## Given data
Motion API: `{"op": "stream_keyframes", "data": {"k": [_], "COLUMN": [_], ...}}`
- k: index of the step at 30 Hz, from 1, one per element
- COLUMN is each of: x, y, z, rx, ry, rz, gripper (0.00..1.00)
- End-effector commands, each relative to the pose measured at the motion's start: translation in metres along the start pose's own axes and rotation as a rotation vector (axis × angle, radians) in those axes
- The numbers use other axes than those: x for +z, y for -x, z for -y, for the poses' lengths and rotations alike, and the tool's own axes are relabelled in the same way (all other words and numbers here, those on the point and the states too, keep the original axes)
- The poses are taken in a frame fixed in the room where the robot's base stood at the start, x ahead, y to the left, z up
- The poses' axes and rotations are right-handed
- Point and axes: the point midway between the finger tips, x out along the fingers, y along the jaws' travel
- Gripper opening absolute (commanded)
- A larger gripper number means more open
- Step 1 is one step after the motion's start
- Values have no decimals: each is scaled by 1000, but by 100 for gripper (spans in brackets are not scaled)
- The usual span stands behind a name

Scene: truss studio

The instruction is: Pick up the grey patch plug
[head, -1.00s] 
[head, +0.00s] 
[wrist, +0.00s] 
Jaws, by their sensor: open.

## Exercise instructions
Count each line of the data where the word "COLUMN" appears, then reply with the total only.

## Problem solution
2